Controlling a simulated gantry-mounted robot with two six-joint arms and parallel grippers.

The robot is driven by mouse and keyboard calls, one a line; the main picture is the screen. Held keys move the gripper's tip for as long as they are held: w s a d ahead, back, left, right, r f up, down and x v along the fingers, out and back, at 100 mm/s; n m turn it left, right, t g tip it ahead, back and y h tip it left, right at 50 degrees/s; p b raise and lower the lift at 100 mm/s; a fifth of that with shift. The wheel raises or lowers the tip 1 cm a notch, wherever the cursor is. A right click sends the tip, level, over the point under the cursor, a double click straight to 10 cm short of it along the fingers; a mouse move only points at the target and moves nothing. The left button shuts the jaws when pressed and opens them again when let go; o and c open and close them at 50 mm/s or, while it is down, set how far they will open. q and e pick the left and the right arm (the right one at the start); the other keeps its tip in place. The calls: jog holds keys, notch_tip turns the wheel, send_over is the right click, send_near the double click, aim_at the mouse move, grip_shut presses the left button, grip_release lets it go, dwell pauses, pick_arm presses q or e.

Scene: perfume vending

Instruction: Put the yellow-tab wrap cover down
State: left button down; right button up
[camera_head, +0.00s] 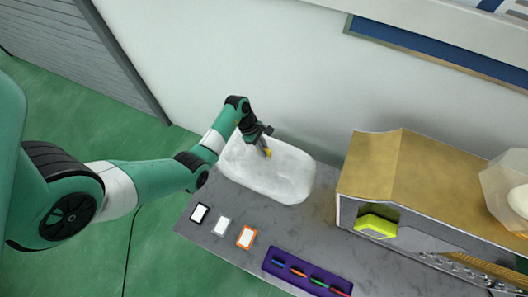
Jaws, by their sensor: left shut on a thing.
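The wrap cover (288,178) is a whitish, translucent rounded rectangle at the back left of the grey counter. Its small yellow tab (267,153) shows near the cover's top edge. My left gripper (264,149) reaches in from the left and is shut on the yellow tab. The fingers partly hide the tab. I cannot tell whether the cover rests on the counter or hangs just above it, or what is under it. My right gripper is not in view.
Black-, white- and orange-framed cards (246,237) lie on the grey counter (216,249) in front of the cover. A purple tray (304,275) with several coloured sticks is at the front. A gold-topped machine (425,165) with a yellow-green block (376,225) stands at right.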

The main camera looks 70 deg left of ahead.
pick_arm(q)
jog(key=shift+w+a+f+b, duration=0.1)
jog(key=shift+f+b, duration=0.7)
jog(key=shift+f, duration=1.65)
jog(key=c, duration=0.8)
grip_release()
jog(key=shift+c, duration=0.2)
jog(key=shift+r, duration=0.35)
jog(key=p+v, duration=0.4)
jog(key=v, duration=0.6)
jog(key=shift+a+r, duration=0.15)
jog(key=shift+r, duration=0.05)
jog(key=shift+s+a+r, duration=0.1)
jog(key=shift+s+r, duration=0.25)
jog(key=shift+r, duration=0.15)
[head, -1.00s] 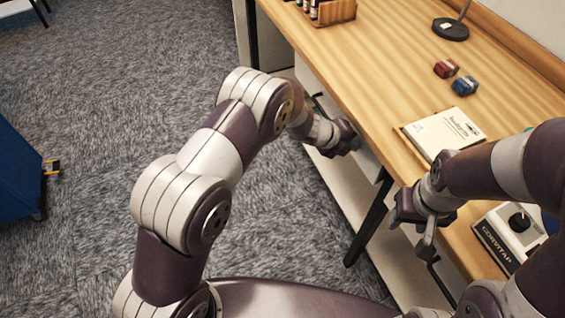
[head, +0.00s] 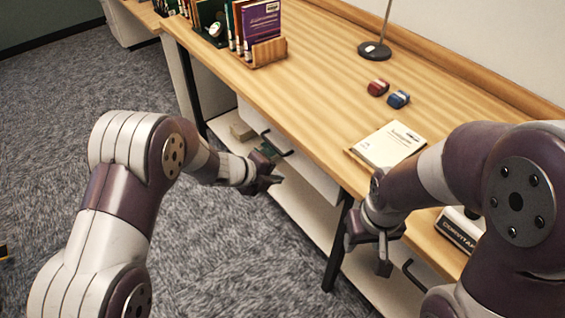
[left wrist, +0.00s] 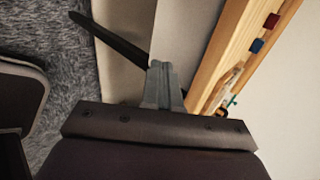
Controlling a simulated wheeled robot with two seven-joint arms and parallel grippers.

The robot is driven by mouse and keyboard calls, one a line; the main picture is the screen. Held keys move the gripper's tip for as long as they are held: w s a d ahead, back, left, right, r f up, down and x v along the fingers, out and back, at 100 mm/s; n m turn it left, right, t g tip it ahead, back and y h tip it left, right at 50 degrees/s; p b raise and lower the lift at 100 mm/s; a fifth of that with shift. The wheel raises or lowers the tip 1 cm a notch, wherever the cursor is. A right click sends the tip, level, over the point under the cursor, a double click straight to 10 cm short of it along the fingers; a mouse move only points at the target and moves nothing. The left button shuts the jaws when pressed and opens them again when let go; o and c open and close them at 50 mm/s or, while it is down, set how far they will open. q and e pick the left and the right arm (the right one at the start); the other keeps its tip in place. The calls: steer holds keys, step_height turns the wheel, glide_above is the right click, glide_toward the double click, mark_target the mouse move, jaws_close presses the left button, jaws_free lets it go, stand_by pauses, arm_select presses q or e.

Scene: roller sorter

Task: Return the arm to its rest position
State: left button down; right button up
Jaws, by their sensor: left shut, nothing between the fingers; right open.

------------------------------------------------

Challenge:
Output exactly the span of lines from the top of the listing through the line holding "[camera_head, +0.00s]", and leave every picture out.

Answer to this problem:
Controlling a simulated gantry-mounted robot with two six-joint arms and parallel grippers.

The robot is driven by mouse and keyboard calls, one a line; the main picture is the screen. Held keys move the gripper's tip for as long as they are held: w s a d ahead, back, left, right, r f up, down and x v along the fingers, out and back, at 100 mm/s; n m turn it left, right, t g tip it ahead, back and y h tip it left, right at 50 degrees/s; p b raise and lower the lift at 100 mm/s; a fifth of that with shift. The wheel raises or lowers the tip 1 cm a notch, wherever the cursor is. A right click sends the tip, level, over the point under the cursor, a double click straight to 10 cm short of it along the fingers; a mouse move only points at the target and moves nothing. The left button shuts the jaws when pressed and opens them again when let go; o and c open and close them at 50 mm/s or, while it is down, set how far they will open. q and e pick the left and the right arm (the right one at the start); the other keeps its tip in place. The calls: jog holds keys, notch_tip turns the wheel, send_over is the right click, send_near the double click, aim_at the mouse move, grip_shut presses the left button, grip_release lets it go, dwell pauses, pick_arm presses q or e.

Scene: perfume vending

Instruction: Put the yellow-tab wrap cover down
State: left button down; right button up
[camera_head, +0.00s] 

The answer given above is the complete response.